With brick-and-mortar retail music stores having mostly fallen by the wayside in our current, internet-driven musical reality, genres and stylistic labels have become less important for categorization — and the New York City-based Daniel Bennett Group is taking full advantage, with its namesake, multi-wind-instrumental leader having realized long ago that such tags weren’t all that important in the first place.
At a matinee performance at the Mandel Public Library in West Palm Beach on March 26, before a sparse but very appreciative crowd of 35 people, Bennett (on alto saxophone, flute, piccolo and oboe), guitarist Nat Janoff and drummer Matthew Feick blurred lines between jazz, rock, pop, classical, show tunes, and folk music.
With the 37-year-old Bennett having earned a master’s degree in classical saxophone performance from the New England Conservatory in Boston, it isn’t surprising. That’s the renowned school where late arranger Gunther Schuller introduced his classical-meets-jazz “Third Stream” concept, and Bennett studied both demanding disciplines there. Having toured and recorded for more than 10 years since, and for five with his current, unorthodox, bass-free lineup, the band leader and his trio mates also have experience within the orchestra pits of the innumerable theatrical shows in New York City.
All of those styles were present at the Mandel, along with practically every imaginable (and even some unimaginable) of all musical time signatures. Most of the material was from the trio’s latest CD, last year’s Sinking Houseboat Confusion, but Bennett and company actually opened with three tracks from its preceding 2015 effort, The Mystery at Clown Castle.
“Paul Platypus” was a logical introduction, with Bennett’s welcoming alto sax melody offsetting Feick’s complicated, 7/8-timed pulse before “The Clown Chemist” took things further into unexpected terrain. Feick and Janoff led Bennett (on piccolo, then oboe, then flute) on a chase through 5/8 and 4/4 pulses before the leader went back to sax to play harmonized lines with the guitarist in one of the afternoon’s highlights. “The Spinning Top Stood Still” then provided a breather, with its even, common time signature, improvised dynamics and dramatic volume swells, and Janoff’s expert use of his looping pedal, allowing him to play multiple guitar lines.
Janoff was the trio’s only amplified musician, albeit playing through a tiny cabinet, as Bennett and Feick were heard easily within the Mandel’s acoustically pleasing auditorium.
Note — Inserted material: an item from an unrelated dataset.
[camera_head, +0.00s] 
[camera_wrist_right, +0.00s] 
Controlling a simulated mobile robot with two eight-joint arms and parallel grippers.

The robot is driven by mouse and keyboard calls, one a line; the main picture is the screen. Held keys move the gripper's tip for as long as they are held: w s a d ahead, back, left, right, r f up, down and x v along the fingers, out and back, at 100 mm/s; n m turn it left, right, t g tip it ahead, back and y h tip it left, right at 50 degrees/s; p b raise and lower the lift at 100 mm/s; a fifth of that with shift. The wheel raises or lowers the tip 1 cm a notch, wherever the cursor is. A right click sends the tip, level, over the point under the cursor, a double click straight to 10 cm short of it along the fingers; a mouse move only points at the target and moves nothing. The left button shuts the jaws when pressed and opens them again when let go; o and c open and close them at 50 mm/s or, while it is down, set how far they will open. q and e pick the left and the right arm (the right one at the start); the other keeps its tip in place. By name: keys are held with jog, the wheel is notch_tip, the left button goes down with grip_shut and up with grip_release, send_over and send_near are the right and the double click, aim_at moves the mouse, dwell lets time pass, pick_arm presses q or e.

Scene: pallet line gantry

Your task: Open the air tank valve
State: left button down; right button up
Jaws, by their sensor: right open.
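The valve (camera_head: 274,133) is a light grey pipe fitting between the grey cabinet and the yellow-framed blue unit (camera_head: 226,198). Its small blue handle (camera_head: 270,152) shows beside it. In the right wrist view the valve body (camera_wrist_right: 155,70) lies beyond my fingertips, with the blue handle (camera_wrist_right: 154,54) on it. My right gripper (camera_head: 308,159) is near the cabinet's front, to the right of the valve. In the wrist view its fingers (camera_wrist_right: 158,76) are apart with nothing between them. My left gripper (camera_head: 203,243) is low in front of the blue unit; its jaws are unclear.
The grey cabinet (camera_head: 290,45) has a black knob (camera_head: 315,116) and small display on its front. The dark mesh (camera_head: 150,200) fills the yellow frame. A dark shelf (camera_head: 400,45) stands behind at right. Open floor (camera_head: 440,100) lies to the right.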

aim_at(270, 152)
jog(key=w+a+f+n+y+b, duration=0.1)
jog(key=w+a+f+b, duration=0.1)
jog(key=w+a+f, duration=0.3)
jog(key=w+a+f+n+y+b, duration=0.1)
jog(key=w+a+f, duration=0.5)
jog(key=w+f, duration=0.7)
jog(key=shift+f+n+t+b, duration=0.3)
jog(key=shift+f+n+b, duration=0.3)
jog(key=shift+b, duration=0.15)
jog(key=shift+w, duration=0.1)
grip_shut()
The drummer occasionally roared, but to the credit of both the dynamic band and its open-minded audience — mostly aged 60 and older — no one left during the hour-long performance.
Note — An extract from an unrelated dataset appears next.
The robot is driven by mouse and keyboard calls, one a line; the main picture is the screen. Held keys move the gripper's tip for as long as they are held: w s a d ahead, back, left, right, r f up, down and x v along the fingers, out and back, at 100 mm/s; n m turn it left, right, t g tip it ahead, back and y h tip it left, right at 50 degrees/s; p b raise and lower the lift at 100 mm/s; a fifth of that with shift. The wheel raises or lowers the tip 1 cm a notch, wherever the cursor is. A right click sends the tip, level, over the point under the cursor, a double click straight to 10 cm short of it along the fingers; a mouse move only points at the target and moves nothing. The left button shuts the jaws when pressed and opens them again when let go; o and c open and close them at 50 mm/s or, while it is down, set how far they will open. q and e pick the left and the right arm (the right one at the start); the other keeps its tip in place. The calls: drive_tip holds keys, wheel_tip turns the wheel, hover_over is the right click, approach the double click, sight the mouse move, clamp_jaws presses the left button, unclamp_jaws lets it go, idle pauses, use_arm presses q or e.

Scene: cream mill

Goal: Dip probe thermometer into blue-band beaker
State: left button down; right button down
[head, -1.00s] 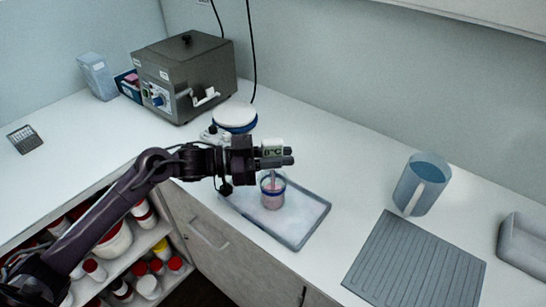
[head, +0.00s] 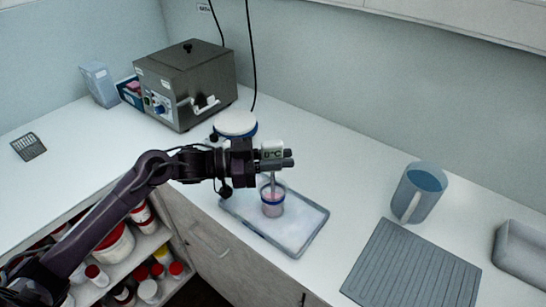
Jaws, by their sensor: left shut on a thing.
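My left gripper (head: 284,158) is shut on the probe thermometer (head: 271,150), whose pale head with a small display sits between the fingers. The probe stem points down from the gripper into the mouth of the blue-band beaker (head: 272,206). The beaker is clear with a blue band and pinkish contents, and stands upright on a grey-rimmed tray (head: 309,241). I cannot tell how deep the stem's tip is. My right gripper is not in view.
A metal bath (head: 186,84) stands at the back left, with a round white-topped device (head: 236,124) behind the gripper. A blue-grey jug (head: 419,192), ribbed mat (head: 412,268) and grey bin (head: 522,252) are at the right. Open shelves with red-lidded jars (head: 114,242) lie below the counter.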

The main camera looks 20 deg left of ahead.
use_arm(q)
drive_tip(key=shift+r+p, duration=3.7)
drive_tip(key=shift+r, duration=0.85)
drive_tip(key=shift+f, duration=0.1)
“When we were loading equipment in today,” Bennett said between songs, “a woman came up to Nat and ran her hands through his hair. She said, ‘You must be the guitar player,’ and walked away before he could respond! This is called ‘Doctor Duck Builds a Patio.’”
As the title of the Sinking Houseboat Confusion track indicates, it featured a childlike melody by Bennett and Janoff that made Feick’s 7/8 cadence more accessible. In essence, it’s the trio’s drummer who brings the jazz elements through complicated timing, plus near-perfect meter achieved through theater experience. Which helps with the loops of Janoff (responsible for most of the rock and pop essence), and Bennett, whose everything-goes listening habits allow for everything else from classical to folk.
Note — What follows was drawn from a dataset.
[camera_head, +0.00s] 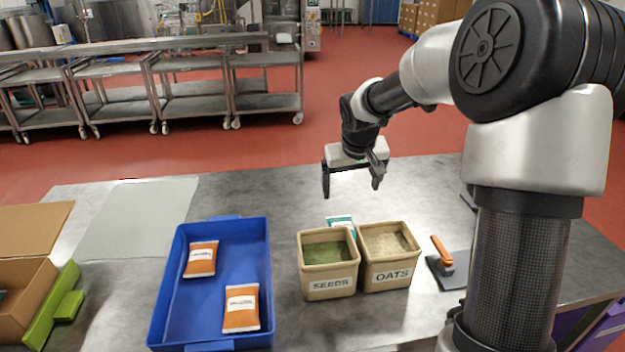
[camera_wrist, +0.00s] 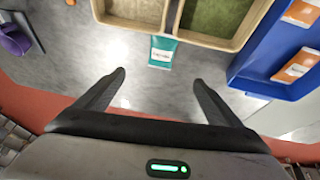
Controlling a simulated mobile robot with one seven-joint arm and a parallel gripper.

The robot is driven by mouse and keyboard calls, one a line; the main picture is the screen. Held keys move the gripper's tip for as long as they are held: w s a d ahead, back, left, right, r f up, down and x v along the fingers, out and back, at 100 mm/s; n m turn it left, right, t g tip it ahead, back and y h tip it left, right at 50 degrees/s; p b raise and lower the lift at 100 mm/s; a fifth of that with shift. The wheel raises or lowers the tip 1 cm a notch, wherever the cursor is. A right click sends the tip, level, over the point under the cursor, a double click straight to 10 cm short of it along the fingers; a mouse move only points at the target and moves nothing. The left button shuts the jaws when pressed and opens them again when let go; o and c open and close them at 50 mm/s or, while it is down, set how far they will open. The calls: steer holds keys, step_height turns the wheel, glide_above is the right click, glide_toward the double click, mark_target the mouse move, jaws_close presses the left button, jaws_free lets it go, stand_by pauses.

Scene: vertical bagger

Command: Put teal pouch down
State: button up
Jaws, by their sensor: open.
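The teal pouch (camera_head: 341,223) lies on the metal table just behind the seeds and oats bins, partly hidden by them in the head view. In the wrist view the teal pouch (camera_wrist: 162,52) lies beside the bins' edge with its white label showing. My gripper (camera_head: 351,187) is above the table, behind the bins. In the wrist view my gripper (camera_wrist: 160,82) is open with its fingers wide apart and nothing between them; the pouch lies beyond the fingertips, roughly centred.
The seeds bin (camera_head: 328,284) and oats bin (camera_head: 390,276) stand side by side in front of the pouch. A blue tray (camera_head: 161,310) with two orange pouches (camera_head: 241,307) is to their left. An orange-handled tool (camera_head: 443,252) lies right.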

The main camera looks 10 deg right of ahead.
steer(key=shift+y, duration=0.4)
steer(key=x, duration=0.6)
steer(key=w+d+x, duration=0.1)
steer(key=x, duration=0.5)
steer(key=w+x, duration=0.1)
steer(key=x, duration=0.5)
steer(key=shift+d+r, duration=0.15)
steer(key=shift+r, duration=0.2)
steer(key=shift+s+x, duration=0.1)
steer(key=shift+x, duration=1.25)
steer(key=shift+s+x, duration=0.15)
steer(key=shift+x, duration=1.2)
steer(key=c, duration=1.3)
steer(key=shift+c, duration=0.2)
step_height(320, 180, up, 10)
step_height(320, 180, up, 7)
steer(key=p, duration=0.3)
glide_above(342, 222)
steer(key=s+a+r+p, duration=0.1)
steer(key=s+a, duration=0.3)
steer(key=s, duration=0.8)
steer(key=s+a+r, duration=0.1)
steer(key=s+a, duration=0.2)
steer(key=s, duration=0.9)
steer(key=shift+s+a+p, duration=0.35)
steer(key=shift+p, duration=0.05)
“Here’s another brand-new song, ‘Andrew Variations,’ that we’ve never played in Florida before,” said Bennett. “You look like a welcoming audience, so we’ll try it out on you.”
With its shell-game bars in 7/8 and 5/4 time, the dizzying piece proved to be another of the show’s highlights, as Bennett’s sax melody warmed the proceedings. It was a recurring theme for the second half-hour, with the band leader quoting “You Are My Sunshine” on flute within the same CD’s “Paint the Fence” and providing the vocal melody on flute to a cover of The Beatles’ “Michelle.”
A late highlight came courtesy of Feick, whose Latin-influenced intro, drum pattern, and solo allowed Sinking Houseboat Confusion’s opening track, “John Lizard Comes Home,” to shimmy amid Bennett’s sax and Janoff’s creative looping and soloing.
Was it jazz, or did it only appear to be via Bennett playing saxophone? By concert’s end, with an aging crowd enjoying the all-instrumental and decidedly non-swing era proceedings, it didn’t matter. Bennett, Janoff and Feick had won everyone over, and convinced them that it was the music itself that was most important, not whatever description was attached to it.